Say only how many lines contain the word "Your".

RECORDS TO PROCESS |

------

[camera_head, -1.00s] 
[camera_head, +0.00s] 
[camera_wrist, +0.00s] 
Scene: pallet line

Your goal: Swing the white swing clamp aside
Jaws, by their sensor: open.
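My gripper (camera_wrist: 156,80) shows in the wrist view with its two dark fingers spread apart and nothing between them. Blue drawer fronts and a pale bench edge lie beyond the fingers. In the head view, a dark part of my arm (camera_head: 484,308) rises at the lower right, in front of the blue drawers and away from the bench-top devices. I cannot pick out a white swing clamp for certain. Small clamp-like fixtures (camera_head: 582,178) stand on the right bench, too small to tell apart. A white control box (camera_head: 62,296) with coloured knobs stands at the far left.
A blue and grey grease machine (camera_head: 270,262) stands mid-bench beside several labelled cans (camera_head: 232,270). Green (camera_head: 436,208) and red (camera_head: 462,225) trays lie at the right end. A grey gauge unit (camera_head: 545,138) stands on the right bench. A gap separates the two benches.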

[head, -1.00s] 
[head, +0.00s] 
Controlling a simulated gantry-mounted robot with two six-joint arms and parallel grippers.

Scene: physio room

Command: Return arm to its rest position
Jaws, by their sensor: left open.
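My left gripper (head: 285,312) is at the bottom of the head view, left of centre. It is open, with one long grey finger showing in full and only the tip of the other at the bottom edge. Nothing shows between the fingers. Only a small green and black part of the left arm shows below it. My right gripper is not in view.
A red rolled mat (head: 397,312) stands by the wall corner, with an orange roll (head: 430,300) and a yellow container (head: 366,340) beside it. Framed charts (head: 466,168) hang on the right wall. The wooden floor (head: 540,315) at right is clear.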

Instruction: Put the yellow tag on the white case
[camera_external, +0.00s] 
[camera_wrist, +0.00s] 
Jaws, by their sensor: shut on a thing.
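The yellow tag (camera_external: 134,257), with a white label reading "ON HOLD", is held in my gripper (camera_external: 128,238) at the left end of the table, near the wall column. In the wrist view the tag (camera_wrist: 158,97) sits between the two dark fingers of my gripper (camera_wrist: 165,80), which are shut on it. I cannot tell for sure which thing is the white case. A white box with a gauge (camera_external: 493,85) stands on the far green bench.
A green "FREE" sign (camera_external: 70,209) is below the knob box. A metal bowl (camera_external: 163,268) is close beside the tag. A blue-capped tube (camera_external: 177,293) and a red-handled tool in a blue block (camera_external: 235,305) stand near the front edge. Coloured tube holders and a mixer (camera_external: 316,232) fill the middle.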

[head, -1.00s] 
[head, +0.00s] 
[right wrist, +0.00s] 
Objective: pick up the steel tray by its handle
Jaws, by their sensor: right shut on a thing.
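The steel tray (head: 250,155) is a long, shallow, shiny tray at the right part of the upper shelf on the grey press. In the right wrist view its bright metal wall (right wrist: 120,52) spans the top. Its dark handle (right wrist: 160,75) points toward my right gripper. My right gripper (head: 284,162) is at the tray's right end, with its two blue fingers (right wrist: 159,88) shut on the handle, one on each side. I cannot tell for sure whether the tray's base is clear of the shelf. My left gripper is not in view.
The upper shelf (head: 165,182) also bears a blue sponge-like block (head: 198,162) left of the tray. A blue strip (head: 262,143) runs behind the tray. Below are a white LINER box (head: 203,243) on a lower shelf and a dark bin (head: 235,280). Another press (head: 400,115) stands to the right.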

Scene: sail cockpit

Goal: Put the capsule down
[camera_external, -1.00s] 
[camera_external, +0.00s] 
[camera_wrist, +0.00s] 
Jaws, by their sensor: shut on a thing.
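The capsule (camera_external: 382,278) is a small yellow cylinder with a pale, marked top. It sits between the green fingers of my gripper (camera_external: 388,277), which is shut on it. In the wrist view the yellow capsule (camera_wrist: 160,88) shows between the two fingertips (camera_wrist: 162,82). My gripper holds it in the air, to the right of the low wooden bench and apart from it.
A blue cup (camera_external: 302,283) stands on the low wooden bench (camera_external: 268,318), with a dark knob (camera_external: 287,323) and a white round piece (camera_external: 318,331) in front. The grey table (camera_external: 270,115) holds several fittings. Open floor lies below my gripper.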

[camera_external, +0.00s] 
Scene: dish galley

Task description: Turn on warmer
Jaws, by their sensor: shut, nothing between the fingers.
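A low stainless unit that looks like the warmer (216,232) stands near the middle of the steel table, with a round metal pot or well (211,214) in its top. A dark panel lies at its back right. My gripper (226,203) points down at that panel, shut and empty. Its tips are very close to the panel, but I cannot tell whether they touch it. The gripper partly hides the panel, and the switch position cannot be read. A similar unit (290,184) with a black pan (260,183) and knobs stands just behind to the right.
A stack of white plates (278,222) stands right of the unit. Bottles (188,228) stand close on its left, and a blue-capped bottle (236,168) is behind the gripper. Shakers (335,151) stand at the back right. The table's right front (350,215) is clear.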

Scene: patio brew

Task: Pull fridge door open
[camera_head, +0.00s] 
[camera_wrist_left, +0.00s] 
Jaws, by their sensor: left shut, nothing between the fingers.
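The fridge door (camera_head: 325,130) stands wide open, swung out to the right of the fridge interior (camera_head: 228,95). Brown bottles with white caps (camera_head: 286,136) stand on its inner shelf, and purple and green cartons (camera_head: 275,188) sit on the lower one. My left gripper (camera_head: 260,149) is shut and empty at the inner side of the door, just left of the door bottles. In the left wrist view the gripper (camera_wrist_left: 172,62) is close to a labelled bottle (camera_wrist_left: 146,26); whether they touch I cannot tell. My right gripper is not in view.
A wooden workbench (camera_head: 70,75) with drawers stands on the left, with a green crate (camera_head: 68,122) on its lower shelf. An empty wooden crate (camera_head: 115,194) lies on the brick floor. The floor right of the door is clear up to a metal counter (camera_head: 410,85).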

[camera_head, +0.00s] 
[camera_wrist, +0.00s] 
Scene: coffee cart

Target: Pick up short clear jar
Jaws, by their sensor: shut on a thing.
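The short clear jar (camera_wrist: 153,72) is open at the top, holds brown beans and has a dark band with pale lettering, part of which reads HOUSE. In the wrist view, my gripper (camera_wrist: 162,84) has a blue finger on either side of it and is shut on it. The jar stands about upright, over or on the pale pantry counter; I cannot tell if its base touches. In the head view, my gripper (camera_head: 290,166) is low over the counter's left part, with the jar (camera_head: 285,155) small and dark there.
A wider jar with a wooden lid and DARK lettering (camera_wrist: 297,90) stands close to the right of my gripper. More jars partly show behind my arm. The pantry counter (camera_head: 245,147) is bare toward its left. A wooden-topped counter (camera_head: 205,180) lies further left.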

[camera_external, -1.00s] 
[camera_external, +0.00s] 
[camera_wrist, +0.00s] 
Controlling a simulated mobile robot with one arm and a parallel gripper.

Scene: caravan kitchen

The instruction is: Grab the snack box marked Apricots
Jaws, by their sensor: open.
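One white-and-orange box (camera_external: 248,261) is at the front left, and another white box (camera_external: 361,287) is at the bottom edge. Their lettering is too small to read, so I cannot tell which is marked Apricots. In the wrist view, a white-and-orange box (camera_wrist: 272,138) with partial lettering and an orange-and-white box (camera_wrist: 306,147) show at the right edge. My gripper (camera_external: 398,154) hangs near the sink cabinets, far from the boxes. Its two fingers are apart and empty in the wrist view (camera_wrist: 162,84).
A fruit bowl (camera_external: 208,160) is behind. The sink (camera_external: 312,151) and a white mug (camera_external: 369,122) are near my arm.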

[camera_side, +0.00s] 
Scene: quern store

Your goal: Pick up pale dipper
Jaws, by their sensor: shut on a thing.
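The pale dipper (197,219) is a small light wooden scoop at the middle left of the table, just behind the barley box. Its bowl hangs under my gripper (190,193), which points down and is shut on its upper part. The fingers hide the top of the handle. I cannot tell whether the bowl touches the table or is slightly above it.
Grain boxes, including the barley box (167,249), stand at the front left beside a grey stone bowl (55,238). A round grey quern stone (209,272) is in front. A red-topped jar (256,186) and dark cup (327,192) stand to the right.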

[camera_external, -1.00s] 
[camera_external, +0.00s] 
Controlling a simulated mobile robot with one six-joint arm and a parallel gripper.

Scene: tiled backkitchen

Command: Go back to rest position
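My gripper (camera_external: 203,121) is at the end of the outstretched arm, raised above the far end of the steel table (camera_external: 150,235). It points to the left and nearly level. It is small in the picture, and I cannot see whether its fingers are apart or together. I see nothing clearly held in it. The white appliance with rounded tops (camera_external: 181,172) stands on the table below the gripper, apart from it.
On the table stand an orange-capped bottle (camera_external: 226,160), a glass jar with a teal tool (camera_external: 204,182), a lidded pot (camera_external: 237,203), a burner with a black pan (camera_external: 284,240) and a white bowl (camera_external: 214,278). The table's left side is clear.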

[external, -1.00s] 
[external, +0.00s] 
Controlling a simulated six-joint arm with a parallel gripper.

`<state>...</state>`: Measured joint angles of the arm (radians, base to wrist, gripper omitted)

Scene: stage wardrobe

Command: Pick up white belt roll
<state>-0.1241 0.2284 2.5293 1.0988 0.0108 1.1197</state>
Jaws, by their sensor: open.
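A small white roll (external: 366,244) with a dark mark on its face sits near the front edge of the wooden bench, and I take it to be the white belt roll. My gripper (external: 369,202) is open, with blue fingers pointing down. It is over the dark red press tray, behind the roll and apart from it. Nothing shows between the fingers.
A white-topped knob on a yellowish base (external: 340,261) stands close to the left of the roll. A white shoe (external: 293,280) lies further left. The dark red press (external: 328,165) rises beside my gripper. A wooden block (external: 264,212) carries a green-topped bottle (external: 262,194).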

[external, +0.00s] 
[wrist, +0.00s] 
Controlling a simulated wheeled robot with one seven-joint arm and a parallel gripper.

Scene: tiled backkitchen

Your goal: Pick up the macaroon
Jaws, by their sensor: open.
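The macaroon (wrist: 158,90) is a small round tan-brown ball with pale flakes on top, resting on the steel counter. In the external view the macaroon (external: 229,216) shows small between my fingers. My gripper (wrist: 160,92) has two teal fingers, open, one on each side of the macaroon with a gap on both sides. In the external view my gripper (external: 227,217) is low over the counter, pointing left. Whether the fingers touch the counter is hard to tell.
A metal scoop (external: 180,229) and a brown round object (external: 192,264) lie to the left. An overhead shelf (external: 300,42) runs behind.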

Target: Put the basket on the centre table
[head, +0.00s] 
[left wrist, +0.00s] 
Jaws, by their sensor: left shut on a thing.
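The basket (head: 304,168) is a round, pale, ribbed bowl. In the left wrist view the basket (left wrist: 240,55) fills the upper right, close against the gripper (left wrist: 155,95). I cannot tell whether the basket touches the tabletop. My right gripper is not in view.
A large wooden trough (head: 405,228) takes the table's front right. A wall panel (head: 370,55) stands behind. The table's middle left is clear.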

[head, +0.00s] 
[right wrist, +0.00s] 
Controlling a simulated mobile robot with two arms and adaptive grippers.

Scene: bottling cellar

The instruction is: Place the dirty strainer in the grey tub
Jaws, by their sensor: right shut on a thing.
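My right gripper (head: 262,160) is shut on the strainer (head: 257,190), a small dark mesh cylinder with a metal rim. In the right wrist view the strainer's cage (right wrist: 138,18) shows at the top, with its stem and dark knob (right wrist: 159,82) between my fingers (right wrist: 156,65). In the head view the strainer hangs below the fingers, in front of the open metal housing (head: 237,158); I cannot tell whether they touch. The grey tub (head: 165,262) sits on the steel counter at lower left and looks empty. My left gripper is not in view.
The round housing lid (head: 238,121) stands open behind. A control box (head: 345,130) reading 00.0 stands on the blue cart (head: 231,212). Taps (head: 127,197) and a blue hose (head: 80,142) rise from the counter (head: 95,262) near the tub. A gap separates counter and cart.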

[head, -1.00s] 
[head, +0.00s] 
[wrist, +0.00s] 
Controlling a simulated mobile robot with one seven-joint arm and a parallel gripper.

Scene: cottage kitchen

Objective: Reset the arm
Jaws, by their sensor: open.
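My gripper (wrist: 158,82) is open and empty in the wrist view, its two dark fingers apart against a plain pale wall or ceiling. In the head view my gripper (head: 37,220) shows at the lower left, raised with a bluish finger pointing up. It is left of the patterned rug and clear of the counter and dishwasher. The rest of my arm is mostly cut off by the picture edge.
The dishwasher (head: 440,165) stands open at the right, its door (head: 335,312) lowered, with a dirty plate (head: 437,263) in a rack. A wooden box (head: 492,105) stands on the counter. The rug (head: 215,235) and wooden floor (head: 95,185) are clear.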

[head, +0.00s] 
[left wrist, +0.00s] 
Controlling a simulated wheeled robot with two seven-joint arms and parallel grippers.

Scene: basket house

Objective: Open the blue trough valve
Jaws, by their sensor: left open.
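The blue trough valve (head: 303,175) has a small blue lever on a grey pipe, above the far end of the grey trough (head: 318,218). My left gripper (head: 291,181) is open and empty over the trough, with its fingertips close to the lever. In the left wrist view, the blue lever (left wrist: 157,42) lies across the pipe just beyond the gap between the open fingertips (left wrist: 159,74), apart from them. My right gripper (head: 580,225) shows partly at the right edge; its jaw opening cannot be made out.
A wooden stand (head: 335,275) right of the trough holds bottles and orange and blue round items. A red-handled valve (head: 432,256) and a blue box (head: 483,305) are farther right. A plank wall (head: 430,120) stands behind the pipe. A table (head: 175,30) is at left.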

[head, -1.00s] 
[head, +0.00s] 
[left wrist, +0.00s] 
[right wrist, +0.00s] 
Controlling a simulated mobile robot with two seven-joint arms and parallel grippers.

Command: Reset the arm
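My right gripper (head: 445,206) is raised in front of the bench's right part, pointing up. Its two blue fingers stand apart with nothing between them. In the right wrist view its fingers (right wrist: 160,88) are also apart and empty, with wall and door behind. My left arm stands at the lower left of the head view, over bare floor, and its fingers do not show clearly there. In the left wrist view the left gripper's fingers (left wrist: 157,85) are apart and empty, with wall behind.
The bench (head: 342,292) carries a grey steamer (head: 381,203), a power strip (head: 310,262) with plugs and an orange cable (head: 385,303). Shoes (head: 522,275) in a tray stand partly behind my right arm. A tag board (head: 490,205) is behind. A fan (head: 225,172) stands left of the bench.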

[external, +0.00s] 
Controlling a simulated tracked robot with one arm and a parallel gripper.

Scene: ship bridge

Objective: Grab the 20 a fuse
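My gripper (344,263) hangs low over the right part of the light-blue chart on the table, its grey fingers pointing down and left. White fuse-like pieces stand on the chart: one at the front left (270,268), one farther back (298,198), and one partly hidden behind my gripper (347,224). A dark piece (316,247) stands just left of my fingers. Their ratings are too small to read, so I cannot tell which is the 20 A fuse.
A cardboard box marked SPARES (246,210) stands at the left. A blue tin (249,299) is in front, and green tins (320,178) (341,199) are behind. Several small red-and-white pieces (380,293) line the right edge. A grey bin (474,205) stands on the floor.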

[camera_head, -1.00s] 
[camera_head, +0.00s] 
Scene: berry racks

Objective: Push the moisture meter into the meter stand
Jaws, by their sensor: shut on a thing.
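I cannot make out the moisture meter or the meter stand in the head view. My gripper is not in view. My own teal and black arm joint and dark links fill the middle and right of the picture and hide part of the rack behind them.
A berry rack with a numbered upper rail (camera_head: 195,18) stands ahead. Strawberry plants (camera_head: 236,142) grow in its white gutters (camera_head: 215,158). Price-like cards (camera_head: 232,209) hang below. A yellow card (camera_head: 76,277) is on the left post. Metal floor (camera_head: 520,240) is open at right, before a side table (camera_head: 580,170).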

------

COMPLETED TASK | 3